Pairs of pigeons act as behavioural units during route learning and co-navigational leadership conflicts.
Flack A., Freeman R., Guilford T., Biro D.
In many species, group members obtain benefits from moving collectively, such as enhanced foraging efficiency or increased predator detection. In situations where the group's decision involves integrating individual preferences, group cohesion can lead to more accurate outcomes than solitary decisions. In homing pigeons, a classic model in avian orientation studies, individuals learn habitual routes home, but whether and how co-navigating birds acquire and share route-based information is unknown. Using miniature GPS loggers, we examined these questions by first training pairs (the smallest possible flocks) of pigeons together, and then releasing them with other pairs that had received separate pair-training.
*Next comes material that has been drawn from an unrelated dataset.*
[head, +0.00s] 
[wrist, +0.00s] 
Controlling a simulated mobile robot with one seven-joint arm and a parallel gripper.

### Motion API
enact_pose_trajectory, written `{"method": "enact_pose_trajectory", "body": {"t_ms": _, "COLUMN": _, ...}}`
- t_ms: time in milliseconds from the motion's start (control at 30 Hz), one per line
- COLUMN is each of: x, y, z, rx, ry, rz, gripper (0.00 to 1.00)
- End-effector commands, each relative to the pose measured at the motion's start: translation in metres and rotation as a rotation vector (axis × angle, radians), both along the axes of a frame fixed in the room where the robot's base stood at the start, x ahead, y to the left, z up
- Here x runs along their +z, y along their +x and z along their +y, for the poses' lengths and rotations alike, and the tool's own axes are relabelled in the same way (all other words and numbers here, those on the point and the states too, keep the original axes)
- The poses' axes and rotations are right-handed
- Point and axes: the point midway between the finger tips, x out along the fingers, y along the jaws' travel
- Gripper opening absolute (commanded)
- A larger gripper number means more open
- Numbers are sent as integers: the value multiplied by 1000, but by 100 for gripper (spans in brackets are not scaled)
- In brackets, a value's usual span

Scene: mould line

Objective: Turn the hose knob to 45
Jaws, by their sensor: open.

Our results show that, much like solitary individuals, pairs of birds are able to establish idiosyncratic routes that they recapitulate together faithfully. Also, when homing with other pairs they exhibit a transition from a compromise- to a leadership-like mechanism of conflict resolution as a function of the degree of disagreement (distance separating the two preferred routes) between the two pairs, although pairs tolerate a greater range of disagreements prior to the transition than do single birds. We conclude that through shared experiences during past decision-making, pairs of individuals can become units so closely coordinated that their behaviour resembles that of single birds. This has implications for the behaviour of larger groups, within which certain individuals have closer social affiliations or share a history of previous associations.